Photo from Wikipedia

The only explanation I can find for his ability to remain in contention after all this is that too many Americans either have never learned basic civics, identify with his empty machismo, or fail to grasp the magnitude of their own gullibility. Yes, one can worry about issues like the economy, abortion rights, immigration, and the like, but there are serious reasons why lifelong Republicans like Liz Cheney, Dick Cheney, Adam Kinzinger, John Kasich, and hundreds of others are supporting Kamala Harris. It is not because they agree with her on every position she has taken. They do not. It is because they see her as the candidate who will honor the system and abide by the results. They see her as the patriot putting country before self that Donald Trump can never claim to be.

Our first priority must be preserving American democracy. Without it, we are all swimming upstream, which eventually ends in moral, physical, and political exhaustion and the collapse of the system as we have known it. “Burning down the house” is not an intelligent or morally acceptable option. Millions of immigrants who have found safe harbor in America and believe in this nation’s promise already know what it is like to live in a nation where subversive or authoritarian forces succeeded in burning down the house.

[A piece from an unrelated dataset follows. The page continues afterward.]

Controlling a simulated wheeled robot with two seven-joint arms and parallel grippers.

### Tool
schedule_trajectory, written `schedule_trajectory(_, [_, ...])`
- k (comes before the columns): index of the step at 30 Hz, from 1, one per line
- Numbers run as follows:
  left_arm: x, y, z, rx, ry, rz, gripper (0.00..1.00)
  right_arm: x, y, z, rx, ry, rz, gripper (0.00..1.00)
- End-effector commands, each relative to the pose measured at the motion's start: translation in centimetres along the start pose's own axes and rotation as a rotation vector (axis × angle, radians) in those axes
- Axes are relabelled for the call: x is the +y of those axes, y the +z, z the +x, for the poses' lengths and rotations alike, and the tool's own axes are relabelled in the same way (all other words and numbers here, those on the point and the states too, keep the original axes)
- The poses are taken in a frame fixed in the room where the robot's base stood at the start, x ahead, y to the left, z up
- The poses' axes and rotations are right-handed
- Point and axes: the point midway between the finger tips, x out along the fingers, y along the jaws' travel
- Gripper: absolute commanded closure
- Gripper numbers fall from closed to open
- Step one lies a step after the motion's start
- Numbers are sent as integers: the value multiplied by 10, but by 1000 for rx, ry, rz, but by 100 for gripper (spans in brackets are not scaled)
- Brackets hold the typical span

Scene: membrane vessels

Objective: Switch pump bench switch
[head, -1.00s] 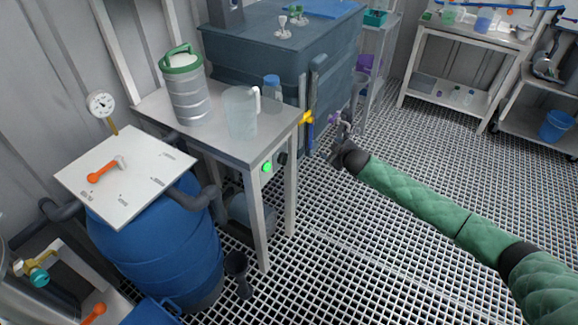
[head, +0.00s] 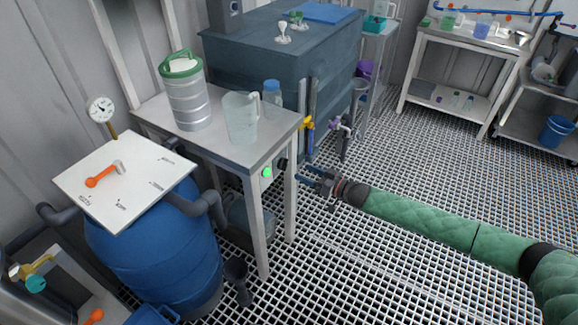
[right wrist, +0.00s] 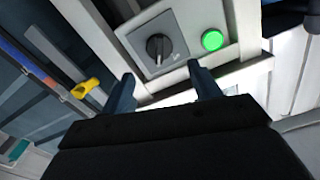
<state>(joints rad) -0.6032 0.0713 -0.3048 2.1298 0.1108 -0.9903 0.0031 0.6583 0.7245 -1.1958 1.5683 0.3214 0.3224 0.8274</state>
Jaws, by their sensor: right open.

Still skeptical of what I am saying? Seek out a refugee from Haiti, or Venezuela, or El Salvador, or Russia, and ask them what life was like, and why they came here. Be humble enough to listen without judgment. Then welcome them as fellow Americans committed to a sane future in a system that will always need some reform but has provided a historically remarkable level of stability for a quarter of a millennium, even after surviving severe tests like the Civil War.

This nation still has a future. On Election Day, let’s not waste it or fritter it away. Think seriously about the candidates you support and why you support them. It is not just Donald Trump and Kamala Harris who are on the ballot, along with numerous candidates for lower offices. It is our common sense and collective good judgment that is also being tested.